--- START OF Data excerpts ---

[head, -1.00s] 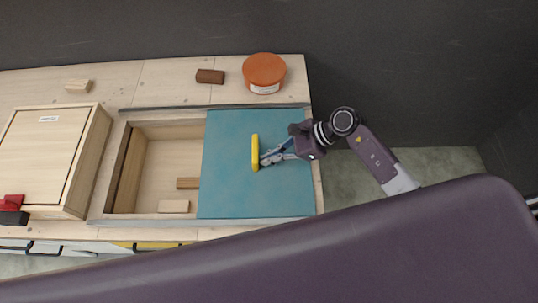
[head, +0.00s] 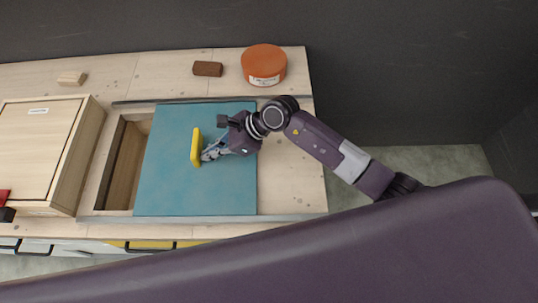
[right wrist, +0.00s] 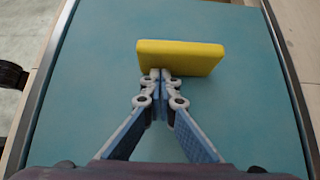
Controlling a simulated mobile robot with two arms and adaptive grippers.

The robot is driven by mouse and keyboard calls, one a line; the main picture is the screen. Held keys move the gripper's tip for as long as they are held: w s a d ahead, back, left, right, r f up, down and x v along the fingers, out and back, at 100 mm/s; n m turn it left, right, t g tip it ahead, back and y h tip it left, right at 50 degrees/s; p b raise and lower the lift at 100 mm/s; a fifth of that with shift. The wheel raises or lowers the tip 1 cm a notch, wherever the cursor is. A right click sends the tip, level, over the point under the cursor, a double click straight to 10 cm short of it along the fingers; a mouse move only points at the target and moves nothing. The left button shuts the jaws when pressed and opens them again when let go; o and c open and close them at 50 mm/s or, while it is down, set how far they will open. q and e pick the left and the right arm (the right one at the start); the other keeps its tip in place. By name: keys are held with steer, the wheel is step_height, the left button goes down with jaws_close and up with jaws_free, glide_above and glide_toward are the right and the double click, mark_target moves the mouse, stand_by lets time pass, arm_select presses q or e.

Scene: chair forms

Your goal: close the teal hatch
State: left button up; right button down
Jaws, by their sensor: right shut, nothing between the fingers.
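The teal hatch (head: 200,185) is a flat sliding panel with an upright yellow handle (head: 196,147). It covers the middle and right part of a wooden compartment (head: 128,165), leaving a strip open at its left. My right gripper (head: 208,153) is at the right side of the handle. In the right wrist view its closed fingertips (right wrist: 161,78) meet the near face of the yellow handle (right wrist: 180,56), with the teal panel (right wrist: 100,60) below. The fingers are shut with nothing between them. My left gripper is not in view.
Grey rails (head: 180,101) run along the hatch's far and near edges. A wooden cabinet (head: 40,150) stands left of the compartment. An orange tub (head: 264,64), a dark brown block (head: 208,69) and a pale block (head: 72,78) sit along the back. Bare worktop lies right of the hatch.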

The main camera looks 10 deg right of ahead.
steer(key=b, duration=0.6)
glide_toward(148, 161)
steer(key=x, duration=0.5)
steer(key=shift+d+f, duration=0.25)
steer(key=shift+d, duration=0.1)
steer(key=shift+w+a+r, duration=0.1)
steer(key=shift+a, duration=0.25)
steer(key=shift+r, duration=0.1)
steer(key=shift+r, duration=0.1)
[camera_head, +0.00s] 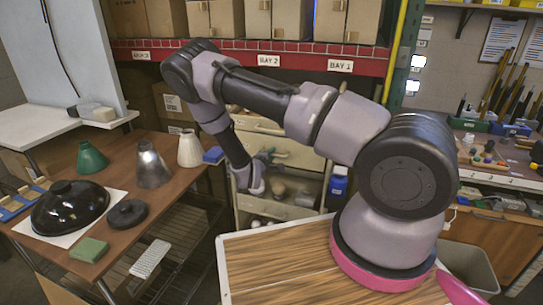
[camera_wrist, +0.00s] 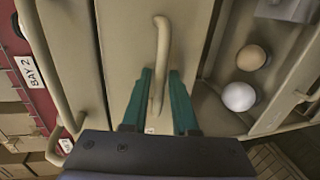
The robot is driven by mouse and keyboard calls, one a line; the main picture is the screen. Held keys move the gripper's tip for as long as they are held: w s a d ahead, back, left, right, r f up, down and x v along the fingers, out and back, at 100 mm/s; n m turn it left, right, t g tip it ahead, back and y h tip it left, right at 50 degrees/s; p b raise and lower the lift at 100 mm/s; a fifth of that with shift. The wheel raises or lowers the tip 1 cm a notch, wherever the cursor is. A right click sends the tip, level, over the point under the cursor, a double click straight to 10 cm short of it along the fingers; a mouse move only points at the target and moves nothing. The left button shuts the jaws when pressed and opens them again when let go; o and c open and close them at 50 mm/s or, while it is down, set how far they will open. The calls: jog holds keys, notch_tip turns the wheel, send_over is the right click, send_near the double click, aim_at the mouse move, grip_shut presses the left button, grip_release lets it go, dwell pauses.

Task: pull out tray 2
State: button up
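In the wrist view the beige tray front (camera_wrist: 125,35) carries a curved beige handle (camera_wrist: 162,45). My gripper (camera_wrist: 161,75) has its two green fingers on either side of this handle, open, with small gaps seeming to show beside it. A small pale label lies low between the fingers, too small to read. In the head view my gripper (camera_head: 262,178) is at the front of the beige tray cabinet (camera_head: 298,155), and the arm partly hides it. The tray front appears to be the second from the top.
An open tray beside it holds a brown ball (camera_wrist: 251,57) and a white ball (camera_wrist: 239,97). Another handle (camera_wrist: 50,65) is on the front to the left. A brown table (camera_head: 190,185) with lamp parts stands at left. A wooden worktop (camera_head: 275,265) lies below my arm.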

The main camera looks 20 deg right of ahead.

--- END OF Data excerpts ---

## Given exercise
Reproduce the material word for word, minus the images.

## Written answer
[head, -1.00s] 
[head, +0.00s] 
[right wrist, +0.00s] 
Controlling a simulated mobile robot with two arms and adaptive grippers.

The robot is driven by mouse and keyboard calls, one a line; the main picture is the screen. Held keys move the gripper's tip for as long as they are held: w s a d ahead, back, left, right, r f up, down and x v along the fingers, out and back, at 100 mm/s; n m turn it left, right, t g tip it ahead, back and y h tip it left, right at 50 degrees/s; p b raise and lower the lift at 100 mm/s; a fifth of that with shift. The wheel raises or lowers the tip 1 cm a notch, wherever the cursor is. A right click sends the tip, level, over the point under the cursor, a double click straight to 10 cm short of it along the fingers; a mouse move only points at the target and moves nothing. The left button shuts the jaws when pressed and opens them again when let go; o and c open and close them at 50 mm/s or, while it is down, set how far they will open. q and e pick the left and the right arm (the right one at the start); the other keeps its tip in place. By name: keys are held with steer, the wheel is step_height, the left button goes down with jaws_close and up with jaws_free, glide_above and glide_toward are the right and the double click, mark_target moves the mouse, stand_by lets time pass, arm_select presses q or e.

Scene: chair forms

Your goal: close the teal hatch
State: left button up; right button down
Jaws, by their sensor: right shut, nothing between the fingers.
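The teal hatch (head: 200,185) is a flat sliding panel with an upright yellow handle (head: 196,147). It covers the middle and right part of a wooden compartment (head: 128,165), leaving a strip open at its left. My right gripper (head: 208,153) is at the right side of the handle. In the right wrist view its closed fingertips (right wrist: 161,78) meet the near face of the yellow handle (right wrist: 180,56), with the teal panel (right wrist: 100,60) below. The fingers are shut with nothing between them. My left gripper is not in view.
Grey rails (head: 180,101) run along the hatch's far and near edges. A wooden cabinet (head: 40,150) stands left of the compartment. An orange tub (head: 264,64), a dark brown block (head: 208,69) and a pale block (head: 72,78) sit along the back. Bare worktop lies right of the hatch.

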The main camera looks 10 deg right of ahead.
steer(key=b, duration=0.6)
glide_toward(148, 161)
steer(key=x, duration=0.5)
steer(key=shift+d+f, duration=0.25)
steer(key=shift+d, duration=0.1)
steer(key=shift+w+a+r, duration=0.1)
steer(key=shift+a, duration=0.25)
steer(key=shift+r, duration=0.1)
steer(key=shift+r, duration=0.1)
[camera_head, +0.00s] 
[camera_wrist, +0.00s] 
The robot is driven by mouse and keyboard calls, one a line; the main picture is the screen. Held keys move the gripper's tip for as long as they are held: w s a d ahead, back, left, right, r f up, down and x v along the fingers, out and back, at 100 mm/s; n m turn it left, right, t g tip it ahead, back and y h tip it left, right at 50 degrees/s; p b raise and lower the lift at 100 mm/s; a fifth of that with shift. The wheel raises or lowers the tip 1 cm a notch, wherever the cursor is. A right click sends the tip, level, over the point under the cursor, a double click straight to 10 cm short of it along the fingers; a mouse move only points at the target and moves nothing. The left button shuts the jaws when pressed and opens them again when let go; o and c open and close them at 50 mm/s or, while it is down, set how far they will open. The calls: jog holds keys, notch_tip turns the wheel, send_over is the right click, send_near the double click, aim_at the mouse move, grip_shut presses the left button, grip_release lets it go, dwell pauses.

Task: pull out tray 2
State: button up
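In the wrist view the beige tray front (camera_wrist: 125,35) carries a curved beige handle (camera_wrist: 162,45). My gripper (camera_wrist: 161,75) has its two green fingers on either side of this handle, open, with small gaps seeming to show beside it. A small pale label lies low between the fingers, too small to read. In the head view my gripper (camera_head: 262,178) is at the front of the beige tray cabinet (camera_head: 298,155), and the arm partly hides it. The tray front appears to be the second from the top.
An open tray beside it holds a brown ball (camera_wrist: 251,57) and a white ball (camera_wrist: 239,97). Another handle (camera_wrist: 50,65) is on the front to the left. A brown table (camera_head: 190,185) with lamp parts stands at left. A wooden worktop (camera_head: 275,265) lies below my arm.

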The main camera looks 20 deg right of ahead.

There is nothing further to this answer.